Back to my main point here. It seems to me that for Calvinists to say Adam fell by his own free will is very misleading and unhelpful. The only reasons to say that are to get God off the hook (for being responsible for Adam’s sin) and lay all the responsibility for the fall on Adam. But how does it accomplish those once “free will” is defined compatibilistically (as only doing what you want to do even if you couldn’t do otherwise)? If God actually wanted the fall to happen and planned it and rendered it certain, how is that functionally different from causing it to happen? How does that get God off the hook?

Well, the next step for the Calvinist is to say that even though God rendered the fall certain he did it with good intent while Adam sinned with evil intent. But how does that get God off the hook? God is still the ultimate cause of Adam’s evil intent. And what was God’s good intent? The answer is: to overcome sin and evil to show his goodness and glorious power. Okay, but what about hell? Even that, Mike said, has a good purpose in God’s plan. What is it? He said “God’s glory.” So there. We finally get down to why Arminians say Calvinism’s God looks like a moral monster. In what setting in any human experience would rendering another person’s unending torture for one’s own glory be considered good? Oh, but they say, God’s goodness is different from ours. Then, the Arminian says, it (the word “good”) become meaningless. How does it differ from “gobbeldygook?” If it has no analogy to any meaning of “good” in our experience, how is it meaningful? Even Calvinist philosopher/theologian Paul Helm makes that point and insists that Calvinists should NOT say that God’s goodness is wholly different from ours.

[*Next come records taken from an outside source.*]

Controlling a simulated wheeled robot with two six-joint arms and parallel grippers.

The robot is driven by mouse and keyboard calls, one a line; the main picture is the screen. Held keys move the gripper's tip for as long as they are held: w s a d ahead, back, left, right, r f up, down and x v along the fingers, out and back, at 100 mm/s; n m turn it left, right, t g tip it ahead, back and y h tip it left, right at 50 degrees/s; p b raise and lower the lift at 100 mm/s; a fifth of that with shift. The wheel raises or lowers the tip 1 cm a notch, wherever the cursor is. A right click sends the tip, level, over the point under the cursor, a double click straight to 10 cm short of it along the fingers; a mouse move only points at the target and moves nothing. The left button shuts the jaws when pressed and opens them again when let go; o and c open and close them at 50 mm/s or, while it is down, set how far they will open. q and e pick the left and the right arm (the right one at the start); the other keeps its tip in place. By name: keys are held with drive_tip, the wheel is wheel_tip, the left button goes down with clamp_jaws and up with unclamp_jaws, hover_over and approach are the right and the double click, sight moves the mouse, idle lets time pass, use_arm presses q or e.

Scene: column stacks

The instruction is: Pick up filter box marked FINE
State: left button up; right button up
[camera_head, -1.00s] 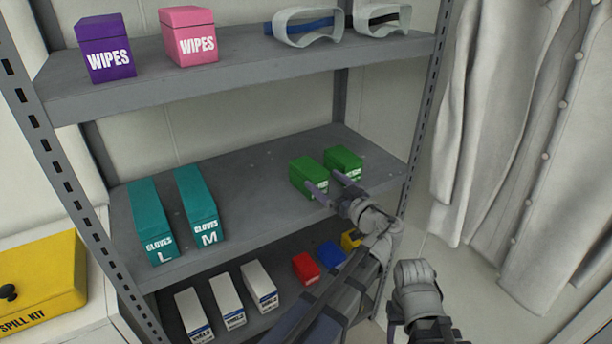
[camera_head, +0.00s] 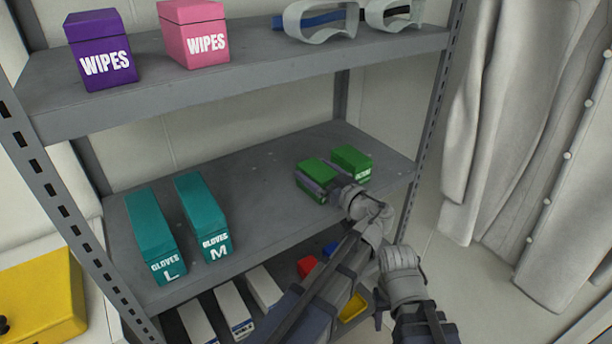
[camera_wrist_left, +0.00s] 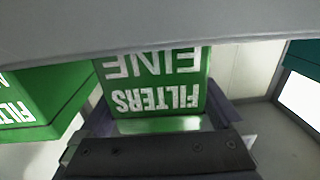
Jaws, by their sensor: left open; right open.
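The green filter box marked FINE (camera_wrist_left: 155,95) shows upside down in the left wrist view, between the fingers of my left gripper (camera_wrist_left: 160,125). In the head view this box (camera_head: 317,168) is the left of two green boxes on the middle shelf. My left gripper (camera_head: 318,190) is open there, with a finger along each side of the box; its label is hidden. The other green filter box (camera_head: 352,160) stands to its right and also shows in the left wrist view (camera_wrist_left: 35,105). My right gripper (camera_head: 381,308) is low in front of the rack, its jaws barely visible.
Teal glove boxes L (camera_head: 150,240) and M (camera_head: 203,218) stand left on the middle shelf (camera_head: 255,200). The upper shelf (camera_head: 240,85) overhangs, and a right post (camera_head: 428,120) is close by. White, red, blue and yellow boxes are below. Coats (camera_head: 515,130) hang at right.

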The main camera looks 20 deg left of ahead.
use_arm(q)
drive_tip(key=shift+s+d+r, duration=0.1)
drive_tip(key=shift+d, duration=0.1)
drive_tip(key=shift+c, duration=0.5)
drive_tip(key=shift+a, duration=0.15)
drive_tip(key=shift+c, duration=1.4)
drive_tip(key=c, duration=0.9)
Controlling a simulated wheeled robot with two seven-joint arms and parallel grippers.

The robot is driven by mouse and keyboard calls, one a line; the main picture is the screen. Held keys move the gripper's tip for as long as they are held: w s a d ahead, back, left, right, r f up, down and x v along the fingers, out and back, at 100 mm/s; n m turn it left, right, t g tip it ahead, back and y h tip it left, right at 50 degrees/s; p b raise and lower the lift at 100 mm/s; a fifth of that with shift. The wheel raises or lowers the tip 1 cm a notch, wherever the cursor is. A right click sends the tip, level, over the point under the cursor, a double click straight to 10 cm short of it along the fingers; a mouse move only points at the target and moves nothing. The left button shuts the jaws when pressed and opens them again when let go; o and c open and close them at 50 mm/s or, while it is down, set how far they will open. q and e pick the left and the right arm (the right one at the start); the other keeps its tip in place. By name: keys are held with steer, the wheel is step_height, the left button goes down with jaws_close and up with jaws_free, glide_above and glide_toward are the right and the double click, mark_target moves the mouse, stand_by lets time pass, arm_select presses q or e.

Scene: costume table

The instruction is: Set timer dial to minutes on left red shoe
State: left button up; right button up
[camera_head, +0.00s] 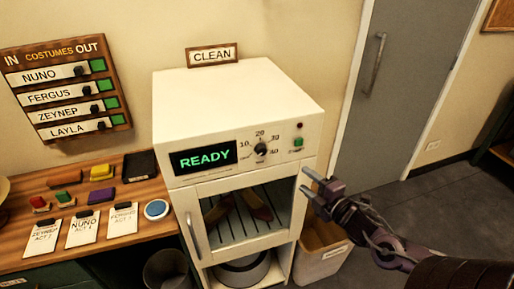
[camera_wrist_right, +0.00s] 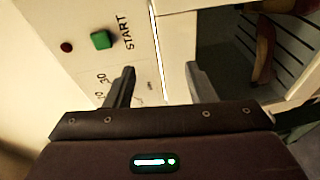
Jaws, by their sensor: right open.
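The timer dial (camera_head: 261,149) is a small dark knob on the white machine's front panel, ringed by numbers including 10, 20, 30 and 40. Its exact pointer direction is too small to read. Two reddish shoes sit on the rack behind the machine's window: a left one (camera_head: 216,212) and a right one (camera_head: 256,205). No minutes mark is readable on either. My right gripper (camera_head: 308,183) is open and empty, right of the panel and below the dial. In the right wrist view its fingers (camera_wrist_right: 161,85) are apart before the machine's front; the dial is hidden there.
The panel has a READY display (camera_head: 203,158), a green start button (camera_head: 298,142) and a red lamp (camera_head: 299,126). A wooden table (camera_head: 110,248) with clipboards stands left; a bin (camera_head: 320,255) stands right. A costumes board (camera_head: 67,88) hangs on the wall.

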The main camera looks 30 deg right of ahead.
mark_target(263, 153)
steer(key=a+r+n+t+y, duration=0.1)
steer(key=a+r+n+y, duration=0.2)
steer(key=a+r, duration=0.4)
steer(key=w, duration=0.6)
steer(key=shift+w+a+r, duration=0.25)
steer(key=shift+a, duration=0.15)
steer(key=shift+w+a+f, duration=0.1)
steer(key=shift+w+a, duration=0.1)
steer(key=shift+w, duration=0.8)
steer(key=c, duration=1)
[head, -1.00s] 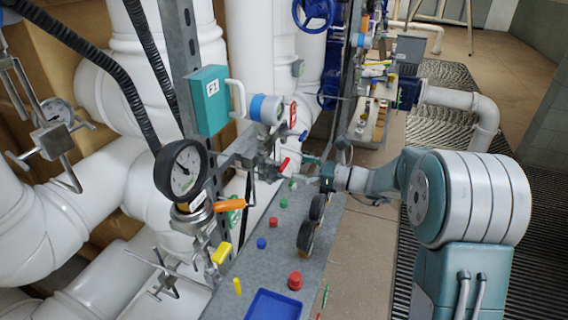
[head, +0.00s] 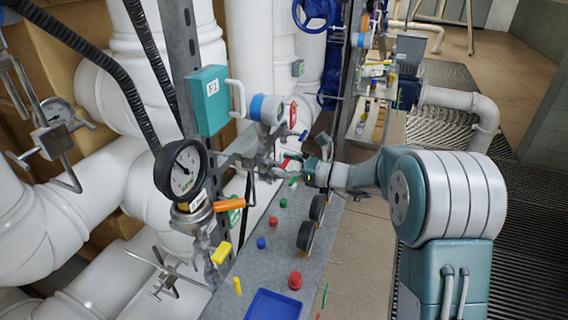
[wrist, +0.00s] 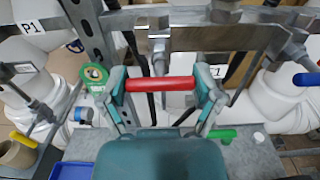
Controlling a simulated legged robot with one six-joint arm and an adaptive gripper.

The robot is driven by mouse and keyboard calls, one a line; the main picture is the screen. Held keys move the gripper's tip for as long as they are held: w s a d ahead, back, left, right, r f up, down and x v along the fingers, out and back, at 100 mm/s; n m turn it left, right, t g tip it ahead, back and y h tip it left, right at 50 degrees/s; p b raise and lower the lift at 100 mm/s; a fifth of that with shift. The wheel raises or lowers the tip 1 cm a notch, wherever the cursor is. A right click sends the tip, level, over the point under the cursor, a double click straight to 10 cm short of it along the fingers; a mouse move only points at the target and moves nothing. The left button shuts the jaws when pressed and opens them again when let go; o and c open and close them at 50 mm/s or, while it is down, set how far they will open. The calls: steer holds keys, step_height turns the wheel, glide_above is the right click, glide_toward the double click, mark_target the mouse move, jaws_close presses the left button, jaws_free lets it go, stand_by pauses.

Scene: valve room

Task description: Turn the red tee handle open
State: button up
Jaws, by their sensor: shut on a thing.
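The red tee handle (wrist: 160,84) is a short red bar lying level across the wrist view. My gripper (wrist: 161,86) has one finger at each end of the bar and is shut on it. In the head view the gripper (head: 291,165) is at the valve manifold behind the grey shelf, and the red handle there is mostly hidden by it.
A pressure gauge (head: 183,170) and an orange handle (head: 229,206) stand to the left. The grey shelf (head: 262,265) holds small coloured knobs, black round gauges and a blue tray (head: 274,306). A green handle (wrist: 223,135) is below right of the gripper.

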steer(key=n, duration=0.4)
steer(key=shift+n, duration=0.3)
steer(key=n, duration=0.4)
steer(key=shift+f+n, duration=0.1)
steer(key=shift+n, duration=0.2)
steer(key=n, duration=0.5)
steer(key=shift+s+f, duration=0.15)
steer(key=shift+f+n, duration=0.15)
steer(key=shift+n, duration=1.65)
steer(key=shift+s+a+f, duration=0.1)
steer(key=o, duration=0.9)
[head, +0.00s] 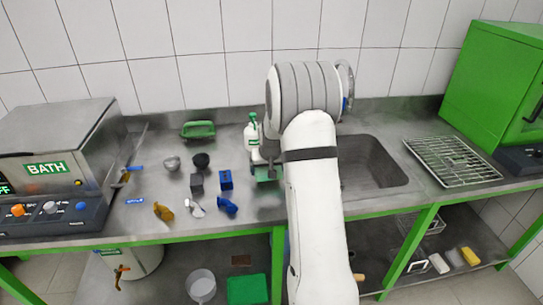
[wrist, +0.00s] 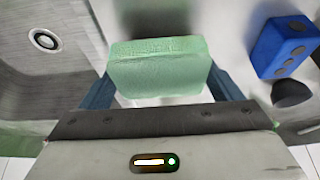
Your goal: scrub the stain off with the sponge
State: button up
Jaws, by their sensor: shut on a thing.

As a result of that conversation and many, many others I’ve had with Calvinists, I come away feeling two things. First, it was beneficial for us to hear each other and understand what we say we believe. Second, it was frustrating because once we went below the primary beliefs about which we agree to their deeper meanings we seemed to be like ships passing in the night or like people speaking different languages to each other.